* [STORED DATA]:
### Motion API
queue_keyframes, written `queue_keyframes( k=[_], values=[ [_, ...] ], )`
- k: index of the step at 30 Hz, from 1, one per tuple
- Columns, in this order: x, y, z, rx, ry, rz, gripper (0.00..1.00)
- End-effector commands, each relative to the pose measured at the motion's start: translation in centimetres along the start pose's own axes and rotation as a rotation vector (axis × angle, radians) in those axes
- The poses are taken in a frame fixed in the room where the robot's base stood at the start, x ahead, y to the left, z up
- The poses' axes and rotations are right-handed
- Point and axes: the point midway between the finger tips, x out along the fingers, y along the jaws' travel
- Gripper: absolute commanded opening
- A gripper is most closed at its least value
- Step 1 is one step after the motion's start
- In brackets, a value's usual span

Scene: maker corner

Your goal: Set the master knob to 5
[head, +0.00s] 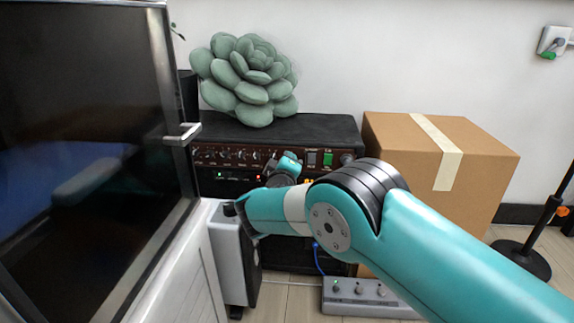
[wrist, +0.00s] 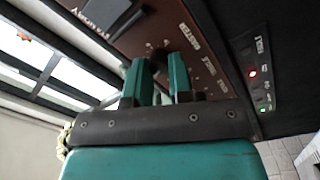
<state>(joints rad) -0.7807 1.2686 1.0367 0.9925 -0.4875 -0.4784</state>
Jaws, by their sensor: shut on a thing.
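The amplifier (head: 325,128) has a dark red-brown front panel (head: 222,157) with a row of small knobs. My gripper (head: 288,163) is at this panel, left of a green-lit switch. In the wrist view my gripper (wrist: 160,78) has its two teal fingers closed on a dark round knob, the master knob (wrist: 158,61), against the brown panel (wrist: 190,55). The knob shows only partly between the fingertips. Its pointer is hidden and the scale marks around it are too small to read. In the head view my gripper hides the knob.
A green succulent-shaped cushion (head: 250,80) sits on the amplifier. A cardboard box (head: 410,155) stands close on its right. A dark-glass cabinet (head: 85,130) is at the left. A power strip (head: 365,295) lies on the floor below my arm.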

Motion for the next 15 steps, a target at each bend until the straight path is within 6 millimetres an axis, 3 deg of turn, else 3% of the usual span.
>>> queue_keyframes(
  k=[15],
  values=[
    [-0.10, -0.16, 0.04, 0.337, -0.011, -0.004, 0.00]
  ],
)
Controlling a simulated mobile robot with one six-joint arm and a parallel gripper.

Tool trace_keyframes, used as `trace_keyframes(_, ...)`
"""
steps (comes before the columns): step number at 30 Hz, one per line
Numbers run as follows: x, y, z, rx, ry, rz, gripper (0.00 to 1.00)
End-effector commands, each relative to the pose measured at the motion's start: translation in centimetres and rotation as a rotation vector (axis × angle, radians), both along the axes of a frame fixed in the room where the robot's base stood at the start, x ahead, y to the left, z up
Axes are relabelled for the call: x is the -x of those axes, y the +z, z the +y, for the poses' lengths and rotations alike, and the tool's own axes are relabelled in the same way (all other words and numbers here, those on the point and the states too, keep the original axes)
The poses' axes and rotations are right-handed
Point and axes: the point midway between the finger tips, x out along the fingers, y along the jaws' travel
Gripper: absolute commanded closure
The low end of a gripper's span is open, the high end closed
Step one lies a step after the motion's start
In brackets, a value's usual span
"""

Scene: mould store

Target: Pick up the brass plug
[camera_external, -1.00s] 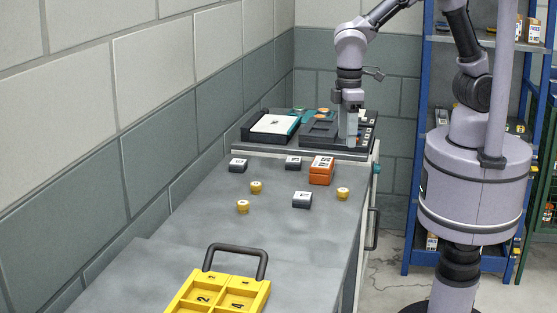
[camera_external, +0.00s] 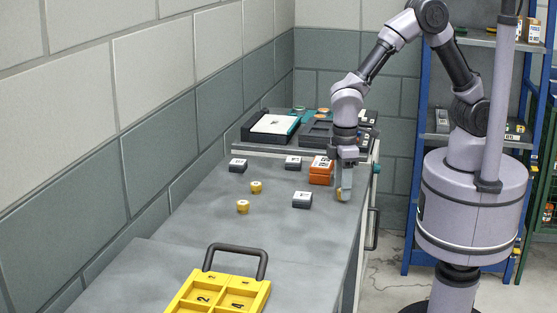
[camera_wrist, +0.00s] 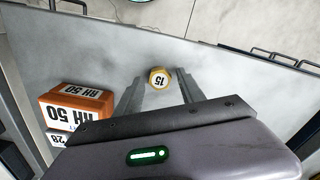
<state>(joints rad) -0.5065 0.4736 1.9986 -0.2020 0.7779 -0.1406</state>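Three small brass plugs are on the grey bench. One brass plug (camera_wrist: 159,78), with a white top marked 15, lies just ahead of my gripper's fingertips in the wrist view. In the external view it is mostly hidden by my gripper (camera_external: 343,193). The other two brass plugs, one farther (camera_external: 256,187) and one nearer (camera_external: 243,206), stand left of it. My gripper (camera_wrist: 161,86) points down over the bench's right side. Its two fingers are spread apart with nothing held between them.
An orange block (camera_external: 321,170) marked RH 50 stands close beside my gripper. A yellow tray (camera_external: 262,290) with numbered compartments is at the front. A dark tray unit (camera_external: 247,133) is at the back.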

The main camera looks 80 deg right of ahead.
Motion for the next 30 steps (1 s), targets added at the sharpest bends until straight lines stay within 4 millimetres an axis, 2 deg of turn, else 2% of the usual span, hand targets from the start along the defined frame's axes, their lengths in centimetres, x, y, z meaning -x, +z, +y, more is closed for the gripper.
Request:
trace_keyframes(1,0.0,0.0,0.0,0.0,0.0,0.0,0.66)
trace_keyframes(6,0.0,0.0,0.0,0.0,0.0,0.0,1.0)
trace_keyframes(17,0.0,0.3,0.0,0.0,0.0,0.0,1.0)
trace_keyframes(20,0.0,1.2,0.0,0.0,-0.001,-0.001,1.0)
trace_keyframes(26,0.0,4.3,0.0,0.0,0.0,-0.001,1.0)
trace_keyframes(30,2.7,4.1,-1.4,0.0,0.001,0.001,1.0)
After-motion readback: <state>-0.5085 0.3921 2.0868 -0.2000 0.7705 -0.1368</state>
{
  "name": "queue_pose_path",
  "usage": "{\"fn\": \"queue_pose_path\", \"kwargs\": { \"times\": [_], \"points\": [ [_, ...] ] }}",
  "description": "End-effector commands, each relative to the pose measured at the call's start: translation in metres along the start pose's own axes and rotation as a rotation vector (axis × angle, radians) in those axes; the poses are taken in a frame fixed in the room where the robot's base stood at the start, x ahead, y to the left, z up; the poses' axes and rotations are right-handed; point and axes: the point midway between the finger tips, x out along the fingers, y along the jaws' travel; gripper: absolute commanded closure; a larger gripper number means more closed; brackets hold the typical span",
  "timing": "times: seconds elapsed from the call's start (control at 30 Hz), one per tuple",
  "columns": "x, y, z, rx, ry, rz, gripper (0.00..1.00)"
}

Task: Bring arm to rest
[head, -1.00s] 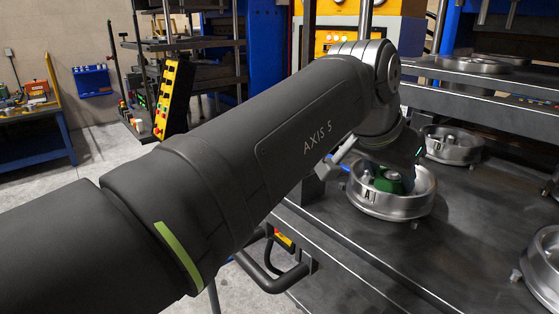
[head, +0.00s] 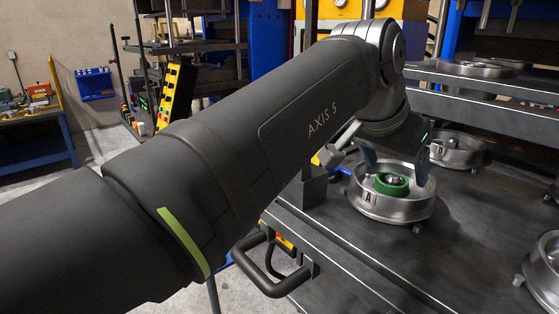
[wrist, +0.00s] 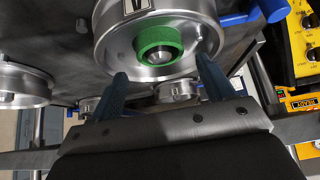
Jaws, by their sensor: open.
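My gripper (head: 396,170) is above the round metal mould marked A (head: 408,208) on the dark press table. A green rubber ring (head: 391,187) sits around the centre post of that mould. In the wrist view my gripper (wrist: 160,88) shows two blue fingers spread wide with nothing between them. The green ring also shows in the wrist view (wrist: 155,38), beyond the fingertips and apart from them. In the head view my wrist hides part of the far side of the mould.
Another metal mould (head: 457,150) stands behind mould A, and one more (head: 543,262) is at the right edge. A metal shelf (head: 480,80) lies above the back of the table. A dark handle bar (head: 270,272) sticks out at the front.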

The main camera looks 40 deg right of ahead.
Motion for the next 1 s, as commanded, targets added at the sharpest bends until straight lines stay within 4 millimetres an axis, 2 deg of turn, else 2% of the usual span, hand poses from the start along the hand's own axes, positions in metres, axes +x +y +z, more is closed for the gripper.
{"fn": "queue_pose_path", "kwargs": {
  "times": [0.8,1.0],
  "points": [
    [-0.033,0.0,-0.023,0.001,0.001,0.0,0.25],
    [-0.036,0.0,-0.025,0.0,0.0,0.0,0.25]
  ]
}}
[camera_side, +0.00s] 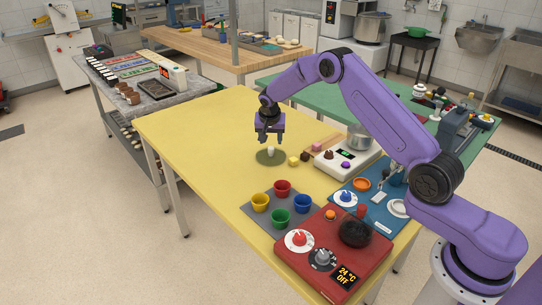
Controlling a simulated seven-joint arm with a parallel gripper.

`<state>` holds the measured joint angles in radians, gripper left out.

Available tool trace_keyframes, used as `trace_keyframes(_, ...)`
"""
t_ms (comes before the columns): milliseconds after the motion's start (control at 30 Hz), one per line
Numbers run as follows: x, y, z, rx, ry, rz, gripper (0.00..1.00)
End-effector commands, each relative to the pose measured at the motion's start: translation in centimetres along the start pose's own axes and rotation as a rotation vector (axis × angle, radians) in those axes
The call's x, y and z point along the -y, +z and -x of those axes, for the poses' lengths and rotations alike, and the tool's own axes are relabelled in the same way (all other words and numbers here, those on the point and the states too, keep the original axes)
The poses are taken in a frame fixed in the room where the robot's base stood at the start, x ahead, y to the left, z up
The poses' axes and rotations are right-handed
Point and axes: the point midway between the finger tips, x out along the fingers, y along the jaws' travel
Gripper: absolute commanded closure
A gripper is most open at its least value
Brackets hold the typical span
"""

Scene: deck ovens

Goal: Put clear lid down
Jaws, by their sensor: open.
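The clear lid (263,158) is a see-through round disc with a pale knob (271,151). It appears to lie flat on the yellow table (190,125), left of the middle of the picture. My gripper (270,141) points down just above the knob, with its fingers open and apart. The lid looks free of the fingers, though the small gap at the knob is hard to judge. A silver pot (359,138) stands to the right, on a white device with a green display.
Small yellow, dark and pink items lie right of the lid. Several coloured cups stand on a grey mat (263,224) at the front. A red panel (335,265) with knobs and a blue board (377,215) fill the right front. The table's left part is clear.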

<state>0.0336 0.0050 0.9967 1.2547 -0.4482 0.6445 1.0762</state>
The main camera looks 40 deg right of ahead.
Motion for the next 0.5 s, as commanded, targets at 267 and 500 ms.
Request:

* [THE REQUEST]: Identify and copy all lines with the word "least".

* [SOLUTION TO THE PROBLEM]:
- A gripper is most closed at its least value
A gripper is most open at its least value

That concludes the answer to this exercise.